Posts tagged: Lucian Pye

Was it really Kissinger who changed US-China policy?

By , December 10, 2023

With Henry Kissinger’s death last month at the age of 100, obituaries around the globe have wrestled with his controversial legacy. Some label him a diplomatic genius, others a war criminal. But regardless, each one credits Kissinger with re-setting U.S.-China relations with his secret trip to China in July 1971 while serving as President Richard Nixon’s National Security Adviser.  Six months later, Nixon would make his historic visit to Beijing, meet Chairman Mao and essentially end the Cold War between China and the U.S. “Engineered the United States’ opening to China,” The New York Times wrote about Kissinger last month; “the orchestrator of Washington’s opening to communist China,” noted The Guardian in its obituary; “a key figure in China-US icebreaking in 1972,” claimed The Global Times the day after his death; and “the impresario of Nixon’s historic opening to China,” stated The Washington Post.

But was he?  Was Kissinger the brains behind changing the U.S.’ China policy from one of isolation to one of engagement?

Two must-read op-eds from last week unequivocally say no. The first, by Prof. Jerome A. Cohen and published in The Diplomat, provides personal anecdotes that show not only did Kissinger not come up with the idea to engage China, but he wasn’t the all-powerful diplomat he pretended to be, cowering when Nixon would call.  The second, by former China journalist and author James Mann and appearing in Politico, uses some of the documents Mann obtained in Freedom of Information Act requests over the years to show that Kissinger thought it insane to even contemplate détente with China.

If it wasn’t Kissinger’s brain child, then whose was it?  Mann, in his piece, gives credit to Nixon as “the driving force behind the decision to reestablish diplomatic relations with Beijing.” Nixon might have been that force, but ultimately it was a group of China academics at Harvard University that didn’t just set the stage for Nixon’s trip but provided a roadmap for a new China policy.

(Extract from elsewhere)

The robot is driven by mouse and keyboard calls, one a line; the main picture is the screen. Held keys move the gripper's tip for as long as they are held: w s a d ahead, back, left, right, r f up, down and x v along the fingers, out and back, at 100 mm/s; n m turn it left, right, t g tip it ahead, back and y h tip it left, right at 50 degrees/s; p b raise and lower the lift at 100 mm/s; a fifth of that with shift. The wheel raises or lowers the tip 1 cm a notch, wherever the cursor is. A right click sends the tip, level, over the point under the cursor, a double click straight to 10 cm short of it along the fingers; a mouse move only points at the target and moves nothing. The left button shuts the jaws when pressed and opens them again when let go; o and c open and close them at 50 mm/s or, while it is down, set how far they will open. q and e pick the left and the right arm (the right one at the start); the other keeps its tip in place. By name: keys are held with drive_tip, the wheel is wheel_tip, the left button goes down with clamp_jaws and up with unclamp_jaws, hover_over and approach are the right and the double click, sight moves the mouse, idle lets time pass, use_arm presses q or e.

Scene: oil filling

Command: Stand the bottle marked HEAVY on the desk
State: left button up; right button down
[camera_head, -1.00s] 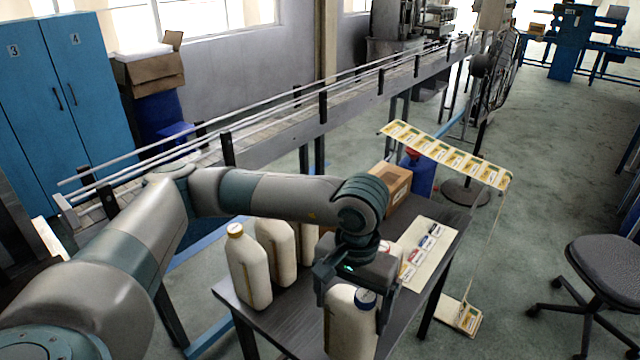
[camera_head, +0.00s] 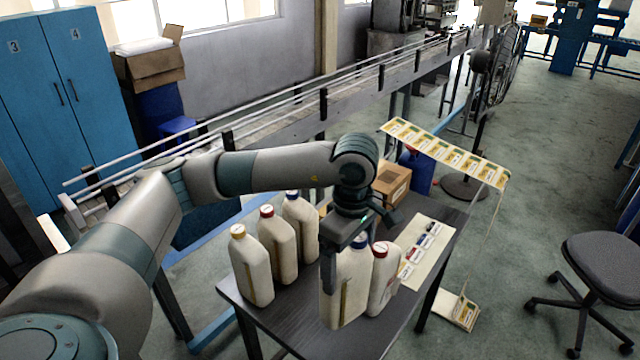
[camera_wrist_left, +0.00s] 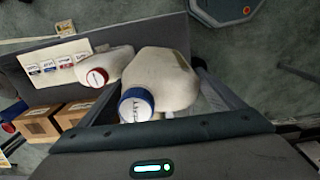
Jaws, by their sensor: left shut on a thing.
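My left gripper (camera_head: 345,235) is shut on a cream bottle (camera_head: 343,300) with a blue cap, held upright near the desk's front edge. Dark lettering on its cap (camera_wrist_left: 136,105) shows in the left wrist view, small and tilted, and seems to end in "VY". I cannot tell whether its base touches the desk (camera_head: 300,335). A red-capped bottle (camera_head: 384,280) stands close on its right and also shows in the left wrist view (camera_wrist_left: 108,66). My right gripper is not in view.
Three bottles stand at the desk's left: yellow-capped (camera_head: 252,272), red-capped (camera_head: 279,245) and blue-capped (camera_head: 300,225). A label sheet (camera_head: 424,248) lies on the right side, with a cardboard box (camera_head: 392,183) behind. A conveyor (camera_head: 270,130) runs behind the desk.

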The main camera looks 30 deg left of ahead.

Back in 1967, ten East Asian scholars, Jerome A. Cohen, John King Fairbank. Roy Hofheinz, Jr., Dwight Perkins, Edwin O. Reischauer, Benjamin I. Schwartz, James Thomson, Ezra Vogel, A. Doak Barnett, and Lucian Pye, decided that the U.S. needed a new China policy, to bring China into the international community, to avoid a war with the country, and to help end the Vietnam War (China was seen as increasingly crucial to that effort). For over a year, these scholars met to not only discuss how the U.S. could go about engaging a communist country, but how to handle the fallout of that engagement with China’s surrounding neighbors, in particular Taiwan. The final product would be a letter to whichever presidential candidate would win the November 5, 1968 election.

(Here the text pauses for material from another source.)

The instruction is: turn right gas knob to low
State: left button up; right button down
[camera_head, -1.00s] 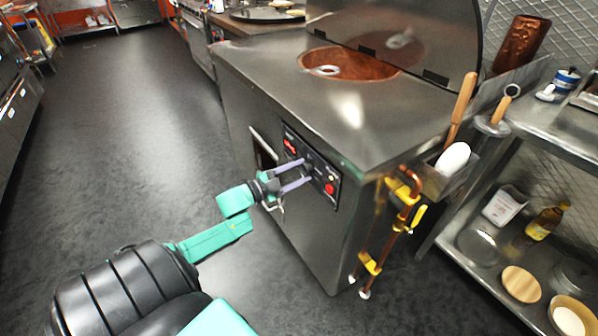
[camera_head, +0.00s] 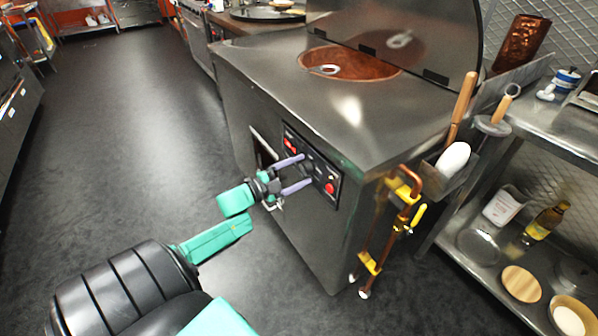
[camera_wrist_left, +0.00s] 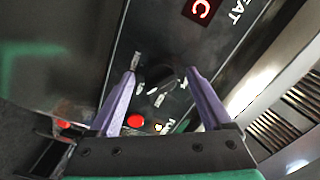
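The black control panel (camera_head: 318,172) is on the front of the steel tandoor. A dark round knob (camera_wrist_left: 166,78) with small white marks around it shows in the left wrist view; its setting is too small to tell. My left gripper (camera_head: 308,170) is at the panel, with its two purple fingers spread. In the left wrist view, the fingers (camera_wrist_left: 161,74) stand on either side of the knob with gaps visible. Whether the tips touch the panel is unclear. My right gripper is not in view.
A red button (camera_head: 329,188) and a lit red display (camera_head: 291,145) flank the knob area. Copper pipe (camera_head: 387,232) with yellow fittings runs along the tandoor's right side. A steel shelf (camera_head: 480,262) with bottles and plates is at right. Floor at left is clear.

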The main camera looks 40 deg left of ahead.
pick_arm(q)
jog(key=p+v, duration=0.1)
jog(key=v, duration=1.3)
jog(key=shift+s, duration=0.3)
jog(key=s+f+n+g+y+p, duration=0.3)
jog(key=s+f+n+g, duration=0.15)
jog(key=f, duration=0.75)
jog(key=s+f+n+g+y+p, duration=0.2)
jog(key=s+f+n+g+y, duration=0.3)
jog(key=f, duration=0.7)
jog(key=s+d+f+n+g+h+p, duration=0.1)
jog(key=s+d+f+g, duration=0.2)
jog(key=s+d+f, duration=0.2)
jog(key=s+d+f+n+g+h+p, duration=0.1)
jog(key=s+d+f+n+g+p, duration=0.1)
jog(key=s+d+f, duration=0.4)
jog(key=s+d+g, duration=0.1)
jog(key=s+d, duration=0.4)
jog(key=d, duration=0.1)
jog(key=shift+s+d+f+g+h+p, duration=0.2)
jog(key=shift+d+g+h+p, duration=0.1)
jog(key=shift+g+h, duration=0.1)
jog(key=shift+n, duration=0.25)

On November 6, 1968, the day after Nixon’s victory, the scholars sent their letter to the president-elect. That letter, and the policy that Nixon ultimately followed in sending Kissinger to China on a secret trip, was published in the Congressional Record in August 1971 by Congressman John Rousselot who was angry after learning of Kissinger’s China trip a month prior. “I urge my colleagues to carefully study this document,” Rousselot wrote, going on to note:

“The effect it has obviously had on our policy toward Communist China is startling. Dr. Kissinger’s ‘advice’ so closely parallels the position taken in this memorandum that I cannot overemphasize how important it is that each Member realize that as early as November 6, 1968, at a time when we were most deeply committed in Vietnam, the plan which is being followed today to appease Communist Chinese aggressors was being presented to the President.”

The letter – which can be read in the Congressional Record here – starts with the recommendation that Nixon task a trusted advisor to have confidential and “perhaps even deniable” conversations with the Chinese leadership in more informal settings, a.k.a a visit to Beijing. The letter also recommended greater people-to-people ties, something the Nixon Administration followed through in permitting the U.S. ping pong team to visit China in 1971 and encouraging the Philadelphia Orchestra’s visit to Beijing in 1973.

Finally, the letter wrestled with what to do with Taiwan, and it is here that Nixon – and future administrations – failed to fully adopted all of the policy recommendations. The letter made clear that the China seat on the United Nations’ Security Council should go to the People’s Republic of China (it had been held by the Nationalist Chinese government on the island of Taiwan), which eventually happened in 1971. But the scholars provided more support for Taiwan at the U.N. stating that the U.S. should seek to “preserve a general assembly seat for Taiwan, whether as the Republic of China, an independent nation, or an autonomous region of China.” One wonders if Nixon had followed that advice, if the current China-Taiwan predicament could have been avoided.

In Brownsville Girl, a lesser-known Bob Dylan masterpiece, Dylan sings “if there’s an original thought out there, I could use it right now,” and that’s what Kissinger did here: take this 1968 letter and pretend like it was his original idea to change U.S.-China relations. But it was not. That credit is due to the ten China academics who had the courage to provide an alternative roadmap to policymakers in the hopes of maintaining peace in East Asia.